Only the pictures are omitted; repeat all other data exactly.

◆ Provided data:
>> BEGIN

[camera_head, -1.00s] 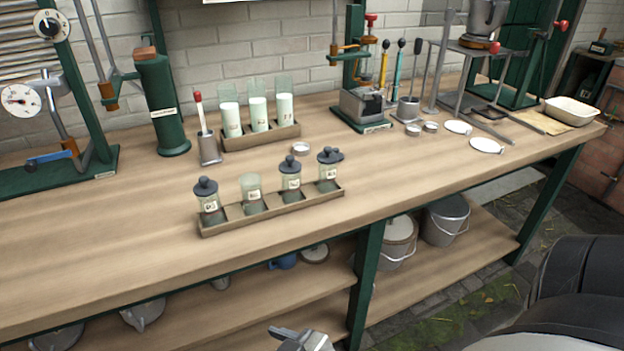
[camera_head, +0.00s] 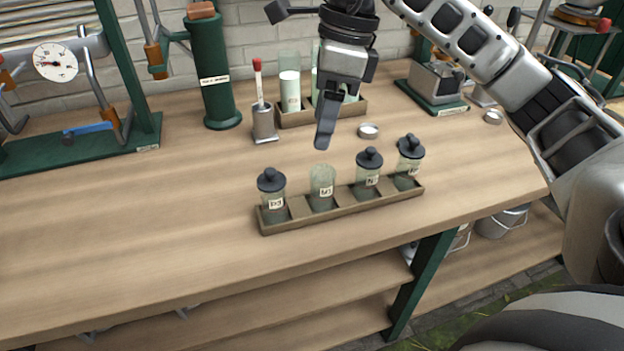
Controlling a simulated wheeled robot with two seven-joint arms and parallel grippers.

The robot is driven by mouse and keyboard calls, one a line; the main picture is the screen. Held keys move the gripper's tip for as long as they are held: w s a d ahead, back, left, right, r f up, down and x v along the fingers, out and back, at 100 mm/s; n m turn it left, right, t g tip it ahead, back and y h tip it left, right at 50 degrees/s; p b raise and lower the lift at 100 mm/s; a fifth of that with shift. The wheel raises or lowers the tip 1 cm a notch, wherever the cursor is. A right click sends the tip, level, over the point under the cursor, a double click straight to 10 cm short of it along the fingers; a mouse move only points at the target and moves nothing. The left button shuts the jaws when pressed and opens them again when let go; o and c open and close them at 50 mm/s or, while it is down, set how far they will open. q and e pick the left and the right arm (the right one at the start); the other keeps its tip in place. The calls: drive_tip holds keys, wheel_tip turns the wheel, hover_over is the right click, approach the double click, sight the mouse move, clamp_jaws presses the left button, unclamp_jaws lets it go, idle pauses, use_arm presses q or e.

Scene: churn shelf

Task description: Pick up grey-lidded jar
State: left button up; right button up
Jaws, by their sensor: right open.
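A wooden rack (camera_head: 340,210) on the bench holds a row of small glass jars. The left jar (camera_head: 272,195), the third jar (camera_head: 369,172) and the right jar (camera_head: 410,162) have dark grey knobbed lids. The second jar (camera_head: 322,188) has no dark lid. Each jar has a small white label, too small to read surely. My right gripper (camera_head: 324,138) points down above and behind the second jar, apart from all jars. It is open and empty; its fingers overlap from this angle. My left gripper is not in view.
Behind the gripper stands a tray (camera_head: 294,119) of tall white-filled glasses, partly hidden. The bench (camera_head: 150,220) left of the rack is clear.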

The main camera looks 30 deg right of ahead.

>> END

◆ Solution to this exercise:
[camera_head, -1.00s] 
[camera_head, +0.00s] 
Controlling a simulated wheeled robot with two seven-joint arms and parallel grippers.

The robot is driven by mouse and keyboard calls, one a line; the main picture is the screen. Held keys move the gripper's tip for as long as they are held: w s a d ahead, back, left, right, r f up, down and x v along the fingers, out and back, at 100 mm/s; n m turn it left, right, t g tip it ahead, back and y h tip it left, right at 50 degrees/s; p b raise and lower the lift at 100 mm/s; a fifth of that with shift. The wheel raises or lowers the tip 1 cm a notch, wherever the cursor is. A right click sends the tip, level, over the point under the cursor, a double click straight to 10 cm short of it along the fingers; a mouse move only points at the target and moves nothing. The left button shuts the jaws when pressed and opens them again when let go; o and c open and close them at 50 mm/s or, while it is down, set how far they will open. q and e pick the left and the right arm (the right one at the start); the other keeps its tip in place. The calls: drive_tip holds keys, wheel_tip turns the wheel, hover_over is the right click, approach the double click, sight the mouse move, clamp_jaws presses the left button, unclamp_jaws lets it go, idle pauses, use_arm presses q or e.

Scene: churn shelf

Task description: Pick up grey-lidded jar
State: left button up; right button up
Jaws, by their sensor: right open.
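A wooden rack (camera_head: 340,210) on the bench holds a row of small glass jars. The left jar (camera_head: 272,195), the third jar (camera_head: 369,172) and the right jar (camera_head: 410,162) have dark grey knobbed lids. The second jar (camera_head: 322,188) has no dark lid. Each jar has a small white label, too small to read surely. My right gripper (camera_head: 324,138) points down above and behind the second jar, apart from all jars. It is open and empty; its fingers overlap from this angle. My left gripper is not in view.
Behind the gripper stands a tray (camera_head: 294,119) of tall white-filled glasses, partly hidden. The bench (camera_head: 150,220) left of the rack is clear.

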The main camera looks 30 deg right of ahead.

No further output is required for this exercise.